%%
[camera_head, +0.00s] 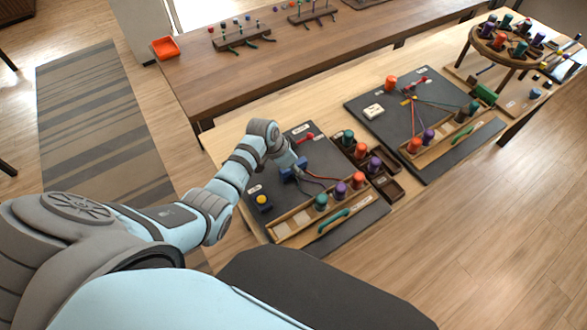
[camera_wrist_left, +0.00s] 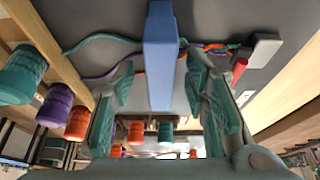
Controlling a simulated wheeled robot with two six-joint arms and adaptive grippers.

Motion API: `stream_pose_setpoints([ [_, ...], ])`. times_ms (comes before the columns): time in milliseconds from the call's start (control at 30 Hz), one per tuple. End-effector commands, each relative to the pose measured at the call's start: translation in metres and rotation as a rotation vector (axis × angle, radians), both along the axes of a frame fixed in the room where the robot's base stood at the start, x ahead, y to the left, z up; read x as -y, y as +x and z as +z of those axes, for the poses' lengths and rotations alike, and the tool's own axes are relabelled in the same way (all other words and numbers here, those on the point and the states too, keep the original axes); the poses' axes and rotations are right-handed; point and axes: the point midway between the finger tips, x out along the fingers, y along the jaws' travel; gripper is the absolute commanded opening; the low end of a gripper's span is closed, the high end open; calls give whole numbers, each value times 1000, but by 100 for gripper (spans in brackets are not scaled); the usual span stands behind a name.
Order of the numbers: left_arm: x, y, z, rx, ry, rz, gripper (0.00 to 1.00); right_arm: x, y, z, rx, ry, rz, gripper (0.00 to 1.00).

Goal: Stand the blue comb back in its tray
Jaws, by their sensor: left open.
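The blue comb (camera_head: 290,173) is on the dark board (camera_head: 321,168), where the cords run; my left gripper partly covers it in the head view. In the left wrist view the blue comb (camera_wrist_left: 161,55) shows as a long blue bar between my left gripper's fingers. My left gripper (camera_wrist_left: 160,105) is open, with its green-padded fingers on either side of the bar and gaps showing. In the head view the gripper (camera_head: 294,166) is low over the board. I cannot tell which tray is the comb's own. My right gripper is not in view.
A wooden spool rack (camera_head: 292,223) with green, purple and orange spools lies along the board's front. A dark compartment tray (camera_head: 391,188) stands to the right. A second board (camera_head: 379,98) lies farther right.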

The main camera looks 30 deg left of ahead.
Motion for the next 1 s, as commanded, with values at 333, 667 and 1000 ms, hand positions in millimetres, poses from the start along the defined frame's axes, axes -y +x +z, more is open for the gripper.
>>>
%%
◆ What you will do: From the line that contains "Order of the" through the line that contains "Goal: Stand the blue comb back in its tray", reproduce every line exactly, both end lines included.

◆ Task answer:
Order of the numbers: left_arm: x, y, z, rx, ry, rz, gripper (0.00 to 1.00); right_arm: x, y, z, rx, ry, rz, gripper (0.00 to 1.00).

Goal: Stand the blue comb back in its tray

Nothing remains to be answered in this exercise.